-- begin Available data --

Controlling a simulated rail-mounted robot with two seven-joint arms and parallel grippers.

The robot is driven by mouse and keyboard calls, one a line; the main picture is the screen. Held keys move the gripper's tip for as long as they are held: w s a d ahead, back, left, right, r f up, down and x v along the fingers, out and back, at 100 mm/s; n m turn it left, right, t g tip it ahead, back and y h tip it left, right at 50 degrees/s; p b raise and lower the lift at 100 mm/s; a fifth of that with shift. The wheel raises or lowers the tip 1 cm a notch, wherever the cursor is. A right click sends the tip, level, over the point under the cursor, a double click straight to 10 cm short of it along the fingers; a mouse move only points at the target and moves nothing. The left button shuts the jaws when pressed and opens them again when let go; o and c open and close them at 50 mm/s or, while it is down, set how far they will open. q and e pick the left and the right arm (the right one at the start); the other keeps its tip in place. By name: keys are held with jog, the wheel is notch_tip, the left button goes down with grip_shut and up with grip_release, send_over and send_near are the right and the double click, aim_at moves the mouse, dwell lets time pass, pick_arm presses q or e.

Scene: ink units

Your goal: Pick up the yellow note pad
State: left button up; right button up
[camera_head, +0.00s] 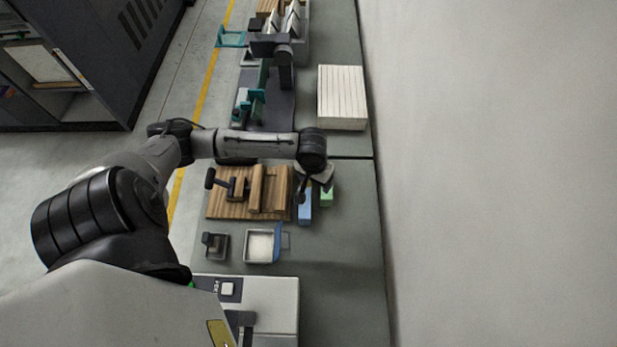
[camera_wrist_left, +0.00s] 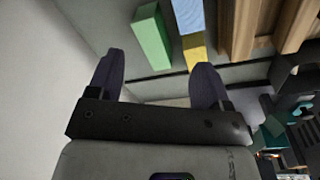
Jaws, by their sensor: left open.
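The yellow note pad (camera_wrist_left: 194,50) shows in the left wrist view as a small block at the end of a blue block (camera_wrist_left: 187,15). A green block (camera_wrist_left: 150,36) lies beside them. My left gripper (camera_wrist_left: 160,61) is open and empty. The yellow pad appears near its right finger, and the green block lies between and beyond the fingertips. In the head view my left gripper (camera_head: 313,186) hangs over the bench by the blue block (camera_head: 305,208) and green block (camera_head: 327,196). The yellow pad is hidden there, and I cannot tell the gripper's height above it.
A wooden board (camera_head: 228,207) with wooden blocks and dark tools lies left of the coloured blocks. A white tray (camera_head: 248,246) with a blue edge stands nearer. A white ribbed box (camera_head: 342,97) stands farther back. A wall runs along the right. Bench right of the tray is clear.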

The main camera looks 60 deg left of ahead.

-- end Available data --

Given task
Each line of the material must be retyped exactly, except that images are omitted.

Response
Controlling a simulated rail-mounted robot with two seven-joint arms and parallel grippers.

The robot is driven by mouse and keyboard calls, one a line; the main picture is the screen. Held keys move the gripper's tip for as long as they are held: w s a d ahead, back, left, right, r f up, down and x v along the fingers, out and back, at 100 mm/s; n m turn it left, right, t g tip it ahead, back and y h tip it left, right at 50 degrees/s; p b raise and lower the lift at 100 mm/s; a fifth of that with shift. The wheel raises or lowers the tip 1 cm a notch, wherever the cursor is. A right click sends the tip, level, over the point under the cursor, a double click straight to 10 cm short of it along the fingers; a mouse move only points at the target and moves nothing. The left button shuts the jaws when pressed and opens them again when let go; o and c open and close them at 50 mm/s or, while it is down, set how far they will open. q and e pick the left and the right arm (the right one at the start); the other keeps its tip in place. By name: keys are held with jog, the wheel is notch_tip, the left button goes down with grip_shut and up with grip_release, send_over and send_near are the right and the double click, aim_at moves the mouse, dwell lets time pass, pick_arm presses q or e.

Scene: ink units

Your goal: Pick up the yellow note pad
State: left button up; right button up
[camera_head, +0.00s] 
[camera_wrist_left, +0.00s] 
Jaws, by their sensor: left open.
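The yellow note pad (camera_wrist_left: 194,50) shows in the left wrist view as a small block at the end of a blue block (camera_wrist_left: 187,15). A green block (camera_wrist_left: 150,36) lies beside them. My left gripper (camera_wrist_left: 160,61) is open and empty. The yellow pad appears near its right finger, and the green block lies between and beyond the fingertips. In the head view my left gripper (camera_head: 313,186) hangs over the bench by the blue block (camera_head: 305,208) and green block (camera_head: 327,196). The yellow pad is hidden there, and I cannot tell the gripper's height above it.
A wooden board (camera_head: 228,207) with wooden blocks and dark tools lies left of the coloured blocks. A white tray (camera_head: 248,246) with a blue edge stands nearer. A white ribbed box (camera_head: 342,97) stands farther back. A wall runs along the right. Bench right of the tray is clear.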

The main camera looks 60 deg left of ahead.

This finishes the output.